I am sorry you feel there is something wrong in enforcing this law.
"LAB is one of the more reasoned, controlled copyright advocates."
"but the attempts and lengths he goes to defend the existing, over-the-top practices are a sign of his irreparably blind dedication."
Hardly, I just fail to see things and stories strictly in black and white, good vs. evil constructs. I feel you do yourself a disservice if you can't view it from the other side. Why would the MPAA be concerned with someone potentially using new technology to record in a movie theater? Why would federal authorities be involved? Why would they question him about higher ups and what organization he worked for?
How do you tell? How are they supposed to know? If you think someone is shoplifting from your store don't you check the bag they brought in?
I appreciate your analogy and am slightly more sympathetic. I think the analogy would be better served in a shoplifting situation. Incredibly inconvenient for the patron. My point more is that when dealing with private entities you get crazy reactions. Regardless how you feel about the laws I would not wear a potential recording device on my face in a theater and be surprised if anything happened.
"Now, that said, while I highly doubt this was a PR stunt on Google's behalf, I can totally see it as being an attempted one, and one that backfired badly, on behalf of the *AA's, to 'make an example' out of a movie pirate."
"But don't lose sight of the fact that THIS MAN DID NOTHING AND LOST HOURS OF HIS LIFE to these assholes."
I barely understand the outrage. It is illegal to record in a movie theater. This is pretty well known by much of the adult population of the United States. A shame he is from the Balkans and might not have realized it but.....a movie theater is private property. They were well within their rights to call the authorities if they suspect someone breaking the law in their establishment.
"Just like photos, you can use a voice action to start video recording by saying "ok glass, record a video."
from google glass help
I am more concerned with the potential to abuse privacy rights by these devices then a potential stunt to get people to talk about $3,000 glasses and where people should and shouldn't wear them.

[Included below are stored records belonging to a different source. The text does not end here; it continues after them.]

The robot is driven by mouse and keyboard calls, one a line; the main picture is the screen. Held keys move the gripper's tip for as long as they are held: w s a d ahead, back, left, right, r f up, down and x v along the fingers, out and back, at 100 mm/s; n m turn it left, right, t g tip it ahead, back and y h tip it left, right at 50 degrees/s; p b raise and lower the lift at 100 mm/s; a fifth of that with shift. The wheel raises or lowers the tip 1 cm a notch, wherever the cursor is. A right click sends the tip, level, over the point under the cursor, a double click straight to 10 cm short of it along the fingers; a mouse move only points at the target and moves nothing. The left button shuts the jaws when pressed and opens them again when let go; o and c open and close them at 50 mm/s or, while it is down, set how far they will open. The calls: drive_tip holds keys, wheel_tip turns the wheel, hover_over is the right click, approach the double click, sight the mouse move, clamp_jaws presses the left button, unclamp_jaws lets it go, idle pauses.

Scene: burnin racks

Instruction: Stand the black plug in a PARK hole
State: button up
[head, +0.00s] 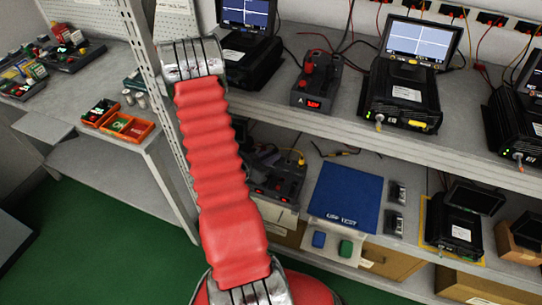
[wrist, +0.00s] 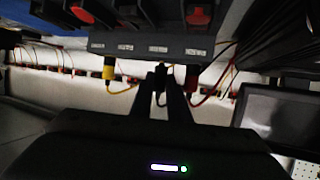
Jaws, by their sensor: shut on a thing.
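In the wrist view my gripper (wrist: 161,88) is shut on the black plug (wrist: 160,75), with its dark fingers on either side. The plug is at the edge of a dark grey box (wrist: 140,45), below a small white label; I cannot tell whether it sits in a hole or is just clear of it. A yellow plug (wrist: 109,71) is to its left and a red plug (wrist: 192,76) to its right, both at the same box edge. The labels are too blurred to read, and no PARK hole can be made out. In the head view my red arm hides the area around the gripper.
In the head view, a dark box with a yellow lead (head: 285,180) stands on the lower shelf beside a blue mat (head: 345,190). Monitors (head: 422,42) and a red-knobbed box (head: 317,82) crowd the upper shelf. Loose cables hang near my gripper.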

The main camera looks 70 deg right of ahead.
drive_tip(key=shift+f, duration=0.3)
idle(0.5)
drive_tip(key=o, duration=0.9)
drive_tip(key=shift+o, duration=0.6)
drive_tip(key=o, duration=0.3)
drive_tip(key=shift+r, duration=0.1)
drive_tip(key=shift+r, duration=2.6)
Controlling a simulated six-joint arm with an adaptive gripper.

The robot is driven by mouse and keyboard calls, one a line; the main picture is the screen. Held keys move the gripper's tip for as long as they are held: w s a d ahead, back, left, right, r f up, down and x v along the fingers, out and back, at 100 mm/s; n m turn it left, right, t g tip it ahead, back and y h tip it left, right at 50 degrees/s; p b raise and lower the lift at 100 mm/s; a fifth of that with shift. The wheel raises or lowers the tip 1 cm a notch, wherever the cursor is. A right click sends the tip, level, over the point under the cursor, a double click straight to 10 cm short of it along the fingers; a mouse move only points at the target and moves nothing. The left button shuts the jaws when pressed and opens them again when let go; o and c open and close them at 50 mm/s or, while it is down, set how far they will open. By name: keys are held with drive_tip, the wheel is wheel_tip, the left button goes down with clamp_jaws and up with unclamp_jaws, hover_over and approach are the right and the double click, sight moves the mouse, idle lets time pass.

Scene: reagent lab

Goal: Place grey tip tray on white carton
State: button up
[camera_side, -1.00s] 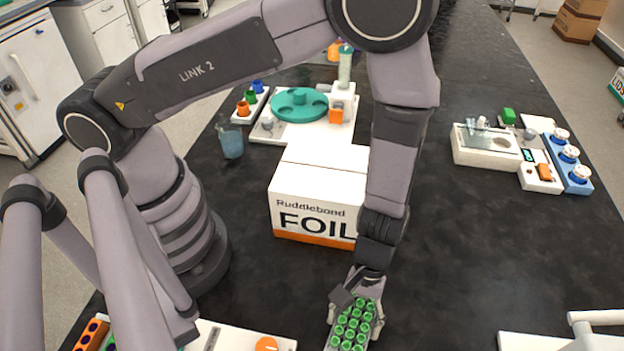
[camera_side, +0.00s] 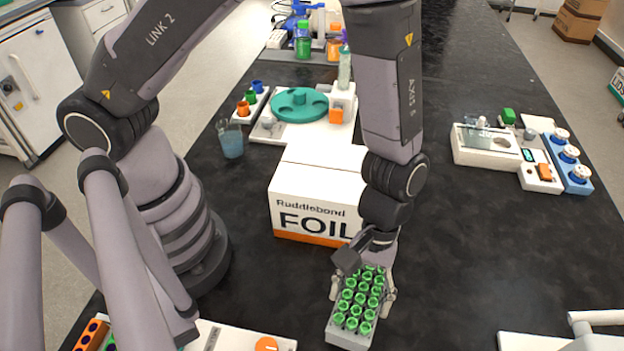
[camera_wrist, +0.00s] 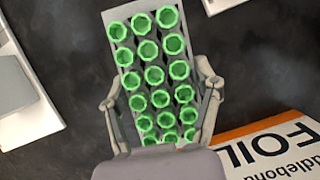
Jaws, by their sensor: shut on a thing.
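The grey tip tray (camera_side: 345,338) holds several green tips in rows and sits between the fingers of my gripper (camera_side: 362,290). In the wrist view the tray (camera_wrist: 116,16) lies lengthwise between the two fingers of my gripper (camera_wrist: 160,105), one on each long side. My gripper is shut on it, and it appears held above the black bench. The white carton (camera_side: 310,190), marked FOIL with an orange lower band, stands behind and left of the tray. My arm hides its right side. A corner of the carton (camera_wrist: 262,140) shows at lower right in the wrist view.
A blue-tinted beaker (camera_side: 231,141) stands left of the carton. A white board with a teal round rack (camera_side: 300,104) lies behind it. A white device (camera_side: 486,147) and a blue rack (camera_side: 568,172) stand at right. Bare bench lies between these and the carton.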

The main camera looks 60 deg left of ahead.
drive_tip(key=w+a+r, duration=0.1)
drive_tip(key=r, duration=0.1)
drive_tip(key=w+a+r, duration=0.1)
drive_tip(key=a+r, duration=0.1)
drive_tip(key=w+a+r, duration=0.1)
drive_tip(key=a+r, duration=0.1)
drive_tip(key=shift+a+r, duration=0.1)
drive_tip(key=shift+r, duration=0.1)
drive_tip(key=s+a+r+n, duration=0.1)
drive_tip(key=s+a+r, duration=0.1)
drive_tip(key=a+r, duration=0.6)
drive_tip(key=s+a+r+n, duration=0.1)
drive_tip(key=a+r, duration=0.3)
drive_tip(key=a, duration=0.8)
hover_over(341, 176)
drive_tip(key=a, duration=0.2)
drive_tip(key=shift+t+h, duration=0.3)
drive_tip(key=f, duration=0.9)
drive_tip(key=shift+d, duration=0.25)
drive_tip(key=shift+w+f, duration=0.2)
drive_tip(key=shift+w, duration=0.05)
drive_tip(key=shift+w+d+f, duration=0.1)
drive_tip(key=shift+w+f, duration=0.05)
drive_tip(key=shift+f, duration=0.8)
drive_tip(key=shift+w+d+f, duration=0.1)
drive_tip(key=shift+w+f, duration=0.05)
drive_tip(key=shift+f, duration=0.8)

"And perhaps YOU don't care that ICE is now the private Gestapo of the MPAA, catching all those "piracy-terrorists," but some of us would like our tax dollars spent on something more worthwhile."
If you are potentially breaking federal statutes, federal authorities will often be involved. Ice was rolled into homeland security some years ago. I suggest a trip to ICE's website to see what they have been doing since 2008. It is quite a bit more than being MPAA goons.
I disagree with your interpretation of the case law.
Copyright's function/effect today is to provide a limited monopoly of use by the copyright holder. This has purposeful economic consequences.
"The Copyright Act does not give a copyright holder control over all uses of his copyrighted work. Instead, s 1 of the Act enumerates several ‘rights' that are made ‘exclusive’ to the holder of the copyright. If a person, without authorization from the copyright holder, puts a copyrighted work to a use within the scope of one of these ‘exclusive rights,’ he infringes the copyright."
The full passage is necessary to provide context:
"The limited scope of the copyright holder's STATUTORY MONOPOLY, like the limited copyright duration required by the Constitution, reflects a BALANCE of competing claims upon the public interest: Creative work is to be ENCOURAGED and REWARDED, but private motivation must ultimately serve the cause of promoting broad public availability of literature, music, and the other arts."
"The immediate effect of our copyright law is to secure a fair return for an ‘author's' creative labor. But the ultimate aim is, by this incentive, to stimulate artistic creativity for the general public good."
"That's not really true. The uses listed are merely illustrative examples"
I believe one of the most important parts of statutory interpretation is acknowledging what is present. You will note that these illustrations are not meant to be exhaustive, but they do have purpose. They are to show the nature of uses generally considered fair use. They are the same in many respects and a common theme can be observed.
"Even if does not do any of those things, it may still be fair use"
I am speaking from a practical standpoint. As one often would be claiming fair use in a litigious context, I would highly suggest, right from the beginning, contemplating whether the use is or is similar to the uses mentioned in the first paragraph of the statute. They are there for guidance.
I do find it disappointing blue's comments are always blocked and the responses to his arguments are not. Some of his points are valid.
"Putting entire digital movie / music files online for anyone to download is NOT sharing, not fair use, nor fair to its creators; it does remove some degree of potential profit and some degree of actual profit."
I agree. While it maybe "sharing" it most certainly is not fair use. In addition, the creator or copyright holder should have control of the dissemination of the work. Isn't that the point? And when I state this, I do not mean the purpose of copyright from the 1700's but its current purpose, to maximize the commercial exploitation of the work by the right holder.
"Fair use is about the rights of the public to speak, to make use of content, to comment, to criticize and to express themselves."
This is indeed true but is often confused and twisted by both sides of the copyright argument.
"to make use of content"
Yes the public can use, but for what purpose. In the United States, what is often ignored is the paragraph before the four factors of statute 107, which states:
... the fair use of a copyrighted work, including such use by reproduction in copies or phonorecords or by any other means specified by that section, for purposes such as criticism, comment, news reporting, teaching (including multiple copies for classroom use), scholarship, or research, is not an infringement of copyright.
Is the use a criticism or comment? Does it dissect the work? Is it commenting or criticizing the work itself? Does the use break it down, analyze it? Is it news reporting? Is the use academic?
These are some of the questions that must be addressed even before the four factors are weighed to determine fair use.
This is patently false. Megaupload paid members to post content encouraging the posting of infringing content. In addition, they received a direct financial benefit by selling memberships where members had access to infringing content. Google does not do this.